Snow asked about these meetings with Lamberth, which Mackiewicz says were set up by “birther” attorney Larry Klayman.
Some of the fictitious wiretap numbers cited in Montgomery’s timelines and flowcharts alleged that Snow had issued orders for at least some of the wiretaps. Snow wanted to know if these had been presented to Lamberth along with the others.
Mackiewicz admitted that they had. He also claimed that Lamberth “didn’t say anything about them,” when the judge examined a piece of paper with the purported wirtetap numbers on it.
“[Lamberth] looked at the numbers, like that’s kind of interesting, and gave the sheet back,” said Mackiewicz.
This contradicts testimony from Sheridan, who told the court that Lamberth said the wiretap numbers looked legit, and that this information gave Montgomery some credibility with the MCSO.
Sheridan was not at the Lamberth meetings, and his knowledge of them came from Mackiewicz.
Amazingly, despite an assessment commissioned by the MCSO in late 2014 from ex-employees of the National Security Agency, which declared Montgomery to be a “complete and total fraud,” Mackiewicz still buys some of Montgomery’s spiel.
“I still think to this day there’s a little bit of credibility to what Montgomery was saying,” he told Snow.
Which is not a bright commentary on the caliber of MCSO detectives.
Testimony continues this morning with Bailey still on redirect by Masterson, then Wang will get another crack at him.
The ACLU may call a couple more witnesses related to documents they want in evidence, or not, if the defense agrees to let the docs in without a fight.
There will be no court Friday.

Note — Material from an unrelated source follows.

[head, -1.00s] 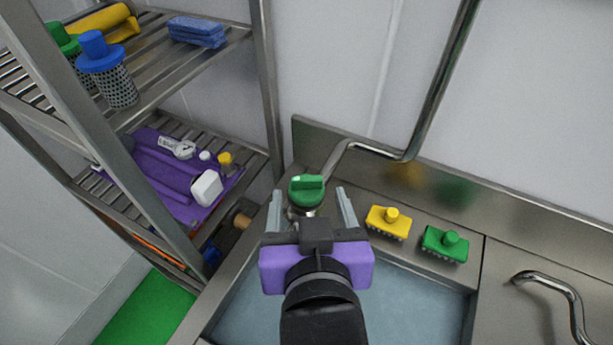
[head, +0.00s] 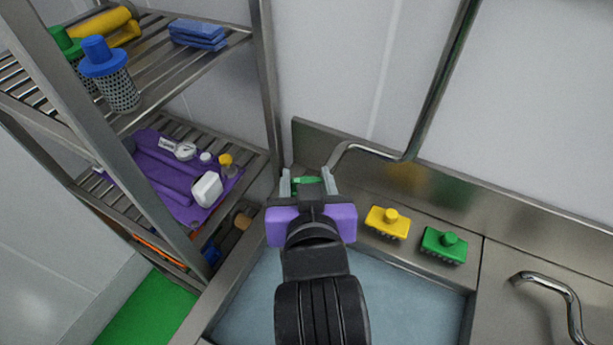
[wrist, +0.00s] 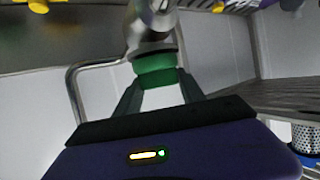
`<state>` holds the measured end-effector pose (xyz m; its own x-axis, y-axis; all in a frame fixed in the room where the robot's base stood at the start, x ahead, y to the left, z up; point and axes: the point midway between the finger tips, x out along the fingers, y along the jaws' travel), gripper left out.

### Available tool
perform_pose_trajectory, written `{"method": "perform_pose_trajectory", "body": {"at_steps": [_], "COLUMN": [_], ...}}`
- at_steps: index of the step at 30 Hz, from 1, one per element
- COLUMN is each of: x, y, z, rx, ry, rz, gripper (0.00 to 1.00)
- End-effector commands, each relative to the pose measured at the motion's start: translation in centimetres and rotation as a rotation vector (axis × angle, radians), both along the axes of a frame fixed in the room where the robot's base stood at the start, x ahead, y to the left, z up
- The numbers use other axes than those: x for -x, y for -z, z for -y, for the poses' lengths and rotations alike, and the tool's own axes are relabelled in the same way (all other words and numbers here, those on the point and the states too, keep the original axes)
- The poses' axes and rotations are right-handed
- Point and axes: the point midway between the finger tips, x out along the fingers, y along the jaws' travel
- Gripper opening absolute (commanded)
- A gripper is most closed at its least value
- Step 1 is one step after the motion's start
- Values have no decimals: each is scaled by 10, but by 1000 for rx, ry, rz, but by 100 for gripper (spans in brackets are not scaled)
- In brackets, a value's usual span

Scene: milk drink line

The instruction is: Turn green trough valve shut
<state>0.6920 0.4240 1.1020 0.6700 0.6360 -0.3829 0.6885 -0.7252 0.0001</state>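The green trough valve (head: 306,181) is at the back left corner of the trough, below a steel pipe, and its handle is partly hidden by my gripper. My gripper (head: 307,180) reaches over it with one finger on each side. In the wrist view, the green valve (wrist: 156,72) fills the space between the fingertips, which appear to touch both its sides. The finger gap looks about as wide as the handle, so the gripper appears shut on it. The handle's exact angle is hidden.
A yellow brush (head: 388,222) and a green brush (head: 444,245) stand on the steel ledge to the right. A bent steel pipe (head: 375,149) runs behind the valve.

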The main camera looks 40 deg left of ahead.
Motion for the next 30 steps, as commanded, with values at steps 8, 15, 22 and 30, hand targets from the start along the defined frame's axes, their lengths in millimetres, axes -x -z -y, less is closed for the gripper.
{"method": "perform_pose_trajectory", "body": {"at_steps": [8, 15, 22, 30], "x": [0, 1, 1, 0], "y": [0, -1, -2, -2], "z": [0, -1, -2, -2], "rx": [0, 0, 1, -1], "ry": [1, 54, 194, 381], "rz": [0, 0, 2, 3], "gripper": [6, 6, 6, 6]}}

The plaintiffs still want to depose Zullo, but there may be no value to having him testify if he simply takes the Fifth throughout.
The defense has two witnesses it wants to call, one of which is Sheridan. But Sheridan was not in court Wednesday, supposedly due to an ailing back. Which could further delay things, depending on how long he is out.
Otherwise, testimony could be finished by next week sometime.
Currently, oral arguments are scheduled for November 10 in the case.